**** Exercise inputs
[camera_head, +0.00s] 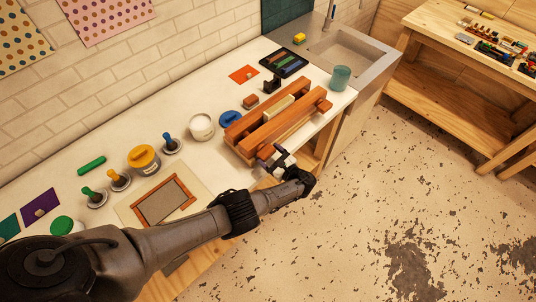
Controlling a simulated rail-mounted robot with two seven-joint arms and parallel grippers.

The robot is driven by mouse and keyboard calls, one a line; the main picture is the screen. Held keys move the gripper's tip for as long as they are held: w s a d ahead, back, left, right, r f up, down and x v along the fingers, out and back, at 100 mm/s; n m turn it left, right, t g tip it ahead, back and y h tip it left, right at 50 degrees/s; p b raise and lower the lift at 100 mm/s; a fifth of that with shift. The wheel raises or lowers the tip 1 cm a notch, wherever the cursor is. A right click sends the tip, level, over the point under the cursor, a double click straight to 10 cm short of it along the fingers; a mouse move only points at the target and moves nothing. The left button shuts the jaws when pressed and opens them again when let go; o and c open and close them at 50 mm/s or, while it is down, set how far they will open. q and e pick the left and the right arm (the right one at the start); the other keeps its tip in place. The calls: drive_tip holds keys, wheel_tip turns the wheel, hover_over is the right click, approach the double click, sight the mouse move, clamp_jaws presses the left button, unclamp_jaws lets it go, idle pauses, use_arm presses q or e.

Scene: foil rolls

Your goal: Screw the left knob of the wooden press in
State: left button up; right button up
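The wooden press (290,128) lies on the white worktop right of the picture's middle, with long orange-brown beams side by side. A knob (325,105) shows at the right end of its front beam. My left gripper (270,156) is at the left end of the front beam, where it covers the left knob. I cannot tell whether its fingers are open or closed around the knob. My left arm comes in from the lower left, across the front of the worktop. My right gripper is not in view.
A wood-framed screen (163,202), a yellow-lidded tub (144,158), a white pot (201,126) and several stamps stand to the left. A teal cup (340,78) and a sink (347,55) are beyond the press. Open floor lies to the right.

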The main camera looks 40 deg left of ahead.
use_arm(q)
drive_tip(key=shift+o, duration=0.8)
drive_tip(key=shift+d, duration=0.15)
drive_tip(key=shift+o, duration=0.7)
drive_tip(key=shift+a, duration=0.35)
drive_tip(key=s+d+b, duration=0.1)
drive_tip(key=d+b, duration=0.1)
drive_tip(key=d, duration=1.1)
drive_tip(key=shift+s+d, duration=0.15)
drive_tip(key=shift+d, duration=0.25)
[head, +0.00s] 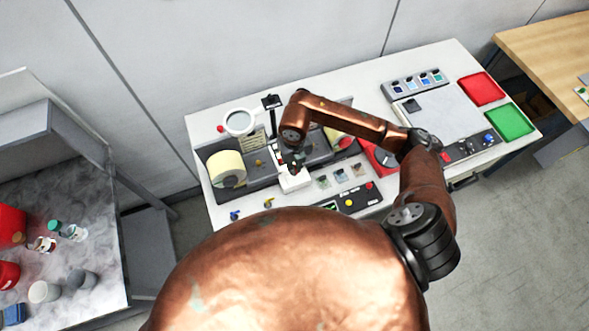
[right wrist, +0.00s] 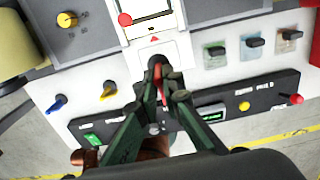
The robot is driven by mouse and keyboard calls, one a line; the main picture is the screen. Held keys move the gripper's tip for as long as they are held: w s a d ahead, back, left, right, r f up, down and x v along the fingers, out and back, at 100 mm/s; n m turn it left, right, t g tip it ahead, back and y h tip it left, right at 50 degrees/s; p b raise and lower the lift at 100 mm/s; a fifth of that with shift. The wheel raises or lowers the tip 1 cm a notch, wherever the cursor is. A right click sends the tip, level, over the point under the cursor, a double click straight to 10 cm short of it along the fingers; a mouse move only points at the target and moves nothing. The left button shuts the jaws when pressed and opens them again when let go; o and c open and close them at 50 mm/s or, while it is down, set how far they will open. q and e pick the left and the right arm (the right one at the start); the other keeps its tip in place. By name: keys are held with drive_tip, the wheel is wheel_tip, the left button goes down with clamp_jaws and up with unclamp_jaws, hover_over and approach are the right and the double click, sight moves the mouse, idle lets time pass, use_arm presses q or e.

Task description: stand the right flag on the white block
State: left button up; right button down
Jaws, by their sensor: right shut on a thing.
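My right gripper (head: 297,160) is over the middle of the machine bench. In the right wrist view its fingers (right wrist: 160,78) are shut on a small red flag (right wrist: 161,88), mostly hidden between them. The white block (right wrist: 158,50), with a small red triangle on its front part, lies just beyond the fingertips; it also shows in the head view (head: 294,182). Whether the flag touches it I cannot tell. A blue flag (right wrist: 57,103) and an orange-yellow flag (right wrist: 108,91) stand left of the gripper on the white bench top. My left gripper is not in view.
A label roll (head: 226,168) sits left of the block. Three small switches on coloured plates (right wrist: 254,41) are at its right. A black control panel (right wrist: 245,103) lies along the front edge. Red (head: 481,88) and green (head: 510,121) trays are far right.

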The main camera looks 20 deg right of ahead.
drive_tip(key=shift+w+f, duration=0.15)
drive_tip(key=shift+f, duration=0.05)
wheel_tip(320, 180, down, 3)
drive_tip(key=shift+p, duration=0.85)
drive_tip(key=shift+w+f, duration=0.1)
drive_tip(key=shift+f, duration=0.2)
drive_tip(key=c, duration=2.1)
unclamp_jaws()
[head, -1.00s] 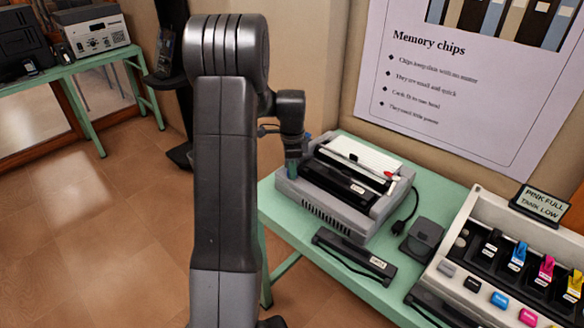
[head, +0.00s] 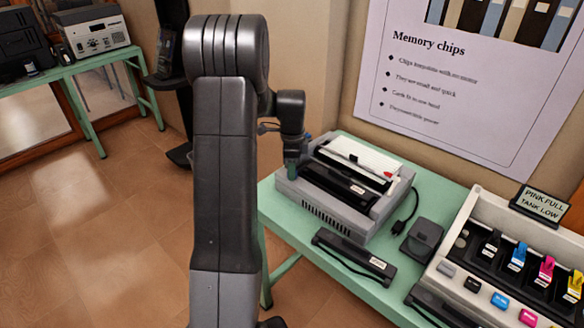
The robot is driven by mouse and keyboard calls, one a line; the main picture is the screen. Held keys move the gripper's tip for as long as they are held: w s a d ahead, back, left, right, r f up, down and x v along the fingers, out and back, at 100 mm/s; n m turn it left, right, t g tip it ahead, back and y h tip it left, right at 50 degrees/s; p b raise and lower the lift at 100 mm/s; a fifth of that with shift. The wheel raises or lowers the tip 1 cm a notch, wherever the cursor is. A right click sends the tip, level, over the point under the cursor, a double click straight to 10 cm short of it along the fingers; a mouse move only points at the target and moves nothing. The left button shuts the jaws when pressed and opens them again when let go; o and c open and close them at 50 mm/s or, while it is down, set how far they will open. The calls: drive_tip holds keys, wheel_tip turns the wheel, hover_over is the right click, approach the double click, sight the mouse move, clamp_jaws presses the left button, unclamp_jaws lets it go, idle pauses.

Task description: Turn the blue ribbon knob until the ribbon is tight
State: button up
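A grey printer (head: 337,222) with a black carriage and white paper stands on the green table. My gripper (head: 292,170) points down at the printer's left end, at its top edge. Its fingertips are small and partly lost against the printer, so I cannot tell whether they are open or shut. A small blue bit (head: 307,136) shows just behind my gripper; I cannot tell if it is the ribbon knob. The ribbon itself cannot be made out.
A black cartridge (head: 352,258) and a dark grey box (head: 423,238) lie in front and to the right on the green table (head: 290,232). A white ink-tank unit (head: 462,228) stands at the right. My arm hides part of the floor and the table's left side.

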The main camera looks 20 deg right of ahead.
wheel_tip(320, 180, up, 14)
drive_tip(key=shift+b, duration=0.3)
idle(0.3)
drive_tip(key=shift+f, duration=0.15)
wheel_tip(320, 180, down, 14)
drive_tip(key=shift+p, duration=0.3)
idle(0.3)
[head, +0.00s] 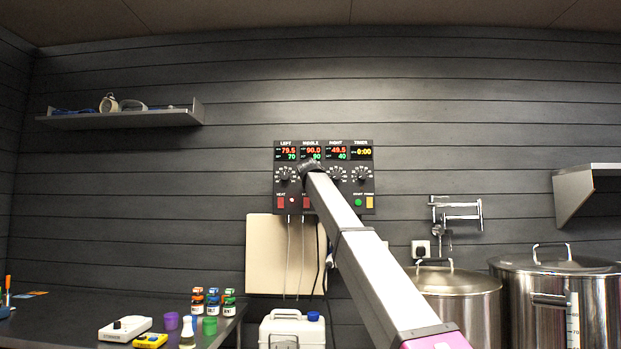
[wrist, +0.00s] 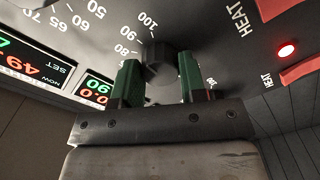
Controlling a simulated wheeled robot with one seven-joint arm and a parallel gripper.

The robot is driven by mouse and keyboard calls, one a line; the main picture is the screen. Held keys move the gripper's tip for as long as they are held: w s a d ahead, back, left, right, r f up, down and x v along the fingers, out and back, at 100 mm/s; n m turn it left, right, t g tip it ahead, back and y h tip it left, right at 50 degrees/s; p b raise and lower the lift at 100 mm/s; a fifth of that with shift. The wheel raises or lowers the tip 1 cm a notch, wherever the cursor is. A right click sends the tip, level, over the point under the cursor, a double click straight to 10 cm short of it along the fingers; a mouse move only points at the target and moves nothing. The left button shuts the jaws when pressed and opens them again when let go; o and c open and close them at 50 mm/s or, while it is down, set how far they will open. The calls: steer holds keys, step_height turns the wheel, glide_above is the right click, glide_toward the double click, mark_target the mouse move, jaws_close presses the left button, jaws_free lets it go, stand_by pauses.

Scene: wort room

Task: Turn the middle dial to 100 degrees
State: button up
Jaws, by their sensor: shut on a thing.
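The control panel (head: 371,164) hangs on the dark wall in the head view, with left, middle, right and timer columns. The middle display (head: 311,154) reads 90.0 in red above a green set value of 90. My gripper (head: 310,168) is at the middle dial and hides it in the head view. In the wrist view my gripper (wrist: 158,80) has its green fingers on either side of the black middle dial (wrist: 158,58) and holds it. Printed marks 80, 90 and 100 show around the dial. The dial's pointer is hard to make out.
A red heat light (wrist: 286,49) glows in the wrist view. Below the panel are a cutting board (head: 265,255), hanging cables and a white canister (head: 292,331). Steel pots (head: 455,295) stand at right.

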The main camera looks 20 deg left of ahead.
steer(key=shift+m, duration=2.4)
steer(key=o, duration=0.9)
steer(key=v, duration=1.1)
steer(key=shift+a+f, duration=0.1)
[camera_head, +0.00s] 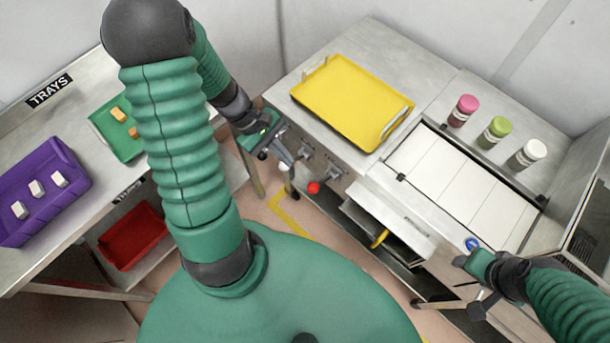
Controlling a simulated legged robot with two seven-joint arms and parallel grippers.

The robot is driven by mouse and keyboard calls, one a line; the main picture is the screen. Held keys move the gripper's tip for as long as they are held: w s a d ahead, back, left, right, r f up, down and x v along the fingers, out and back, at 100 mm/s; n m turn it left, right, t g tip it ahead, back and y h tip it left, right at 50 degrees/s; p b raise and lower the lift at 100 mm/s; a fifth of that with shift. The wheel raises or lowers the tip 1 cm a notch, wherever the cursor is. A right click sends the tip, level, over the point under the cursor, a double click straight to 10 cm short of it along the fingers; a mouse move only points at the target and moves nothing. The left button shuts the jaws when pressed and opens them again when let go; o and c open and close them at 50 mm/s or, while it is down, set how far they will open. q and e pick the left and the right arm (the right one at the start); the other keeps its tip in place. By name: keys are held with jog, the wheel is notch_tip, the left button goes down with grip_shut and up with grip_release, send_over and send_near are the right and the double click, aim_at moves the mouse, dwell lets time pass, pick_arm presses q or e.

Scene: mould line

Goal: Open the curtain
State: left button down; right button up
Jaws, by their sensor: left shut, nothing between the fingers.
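No hanging curtain can be made out for certain. White panels (462,190) lie side by side in a framed bed on the right of the metal machine. A dark framed screen (590,232) stands at the far right edge. My left gripper (288,160) is shut and empty, beside the machine's left front, close to its knobs and a red button (314,187). My right gripper (468,274) is low at the right, by the machine's front near a round blue sign (472,244). Its fingers are too unclear to judge.
A yellow tray (350,101) lies on the machine top. Pink (463,110), green (495,131) and white (528,153) capped bottles stand behind the panels. A table at left holds a purple tray (73,200) and a green tray (103,120). A red tray (133,236) is below.

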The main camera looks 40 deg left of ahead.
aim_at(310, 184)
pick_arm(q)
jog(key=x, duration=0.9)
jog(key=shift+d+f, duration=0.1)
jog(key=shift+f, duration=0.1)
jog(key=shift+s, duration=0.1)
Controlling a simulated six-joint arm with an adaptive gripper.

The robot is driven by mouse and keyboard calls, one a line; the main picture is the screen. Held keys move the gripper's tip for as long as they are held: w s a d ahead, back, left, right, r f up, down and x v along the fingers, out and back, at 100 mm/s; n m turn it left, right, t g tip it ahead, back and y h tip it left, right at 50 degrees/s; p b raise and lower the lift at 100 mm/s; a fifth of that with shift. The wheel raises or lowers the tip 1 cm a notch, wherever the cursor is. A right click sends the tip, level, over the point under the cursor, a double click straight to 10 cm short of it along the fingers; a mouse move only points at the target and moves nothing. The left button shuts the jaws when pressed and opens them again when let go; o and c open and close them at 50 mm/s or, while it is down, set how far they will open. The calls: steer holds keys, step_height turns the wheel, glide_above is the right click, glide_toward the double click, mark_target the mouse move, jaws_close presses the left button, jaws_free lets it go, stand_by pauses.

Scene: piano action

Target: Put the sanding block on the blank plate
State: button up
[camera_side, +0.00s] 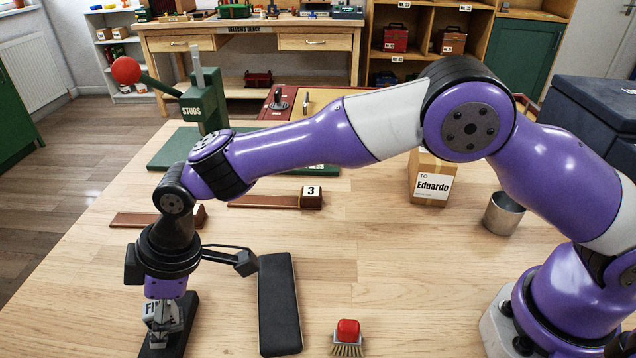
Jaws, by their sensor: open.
********
- **Exercise**
Examine the records and pull out every line where the string "Task" occurs.

- **Reply**
Task description: stand the right flag on the white block
Task description: Turn the blue ribbon knob until the ribbon is tight
Task: Turn the middle dial to 100 degrees

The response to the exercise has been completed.